Nota final para mais um (mau) exemplo do ímpeto intervencionista do PCD ao propor a extinção administrativa dos partidos políticos que tenham menos de 1% (!) de votos em (suponho) eleições legislativas. A ideia é interessante, pois concordo que há partidos a mais, ideias a menos e excesso de pessoas que vivem da política e do Estado. No limite, concordo que o Estado apenas subvencione a campanha dos partidos que elejam deputados, ficando de fora os que não obtenham mandatos. A extinção acontecerá naturalmente e sem necessidade de qualquer imposição legal. Ir mais longe cheira, uma vez mais, a excesso de regulação.

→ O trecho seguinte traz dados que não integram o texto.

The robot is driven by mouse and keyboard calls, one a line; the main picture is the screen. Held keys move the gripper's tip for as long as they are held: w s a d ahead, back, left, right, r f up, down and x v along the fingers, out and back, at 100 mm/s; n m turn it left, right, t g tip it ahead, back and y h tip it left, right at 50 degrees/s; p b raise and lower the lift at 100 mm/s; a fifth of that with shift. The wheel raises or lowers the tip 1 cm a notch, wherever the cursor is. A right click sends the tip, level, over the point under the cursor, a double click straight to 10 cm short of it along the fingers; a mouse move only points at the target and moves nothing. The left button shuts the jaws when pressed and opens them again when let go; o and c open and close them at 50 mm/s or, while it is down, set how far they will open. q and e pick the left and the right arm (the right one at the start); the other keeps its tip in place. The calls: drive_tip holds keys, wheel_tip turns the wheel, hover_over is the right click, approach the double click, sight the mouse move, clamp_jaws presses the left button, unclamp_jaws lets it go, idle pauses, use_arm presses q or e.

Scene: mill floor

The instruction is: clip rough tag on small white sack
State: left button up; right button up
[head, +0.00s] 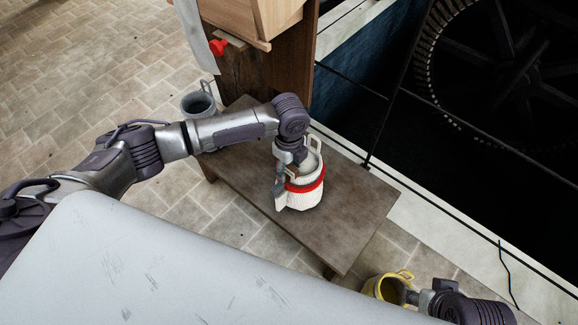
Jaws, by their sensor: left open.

Sem grande fé, espero que os deputados, na especialidade, revejam estas e outras lacunas deste projeto de lei.
Artigo previamente publicado no jornal Kê Kua!
Barão de Água Izé
25 de Setembro de 2013 at 23:46
Na revisão da lei eleitoral que eventualmente venha a ser feita, o chamado “banho” devia ser criminalizado no mínimo, como qualquer crime de corrupção. O “banho” é a forma mais grave de corrupção, pois corrompe a consciência dos cidadãos e abre caminho a políticos que dele tiverem sucesso, à corrupção com os bens do Estado e tráfico de influências na sua gestão diária. Não entendo como se pode aceitar uma criminalização “soft”, quando o “banho” é também uma das causas da pobreza em STP.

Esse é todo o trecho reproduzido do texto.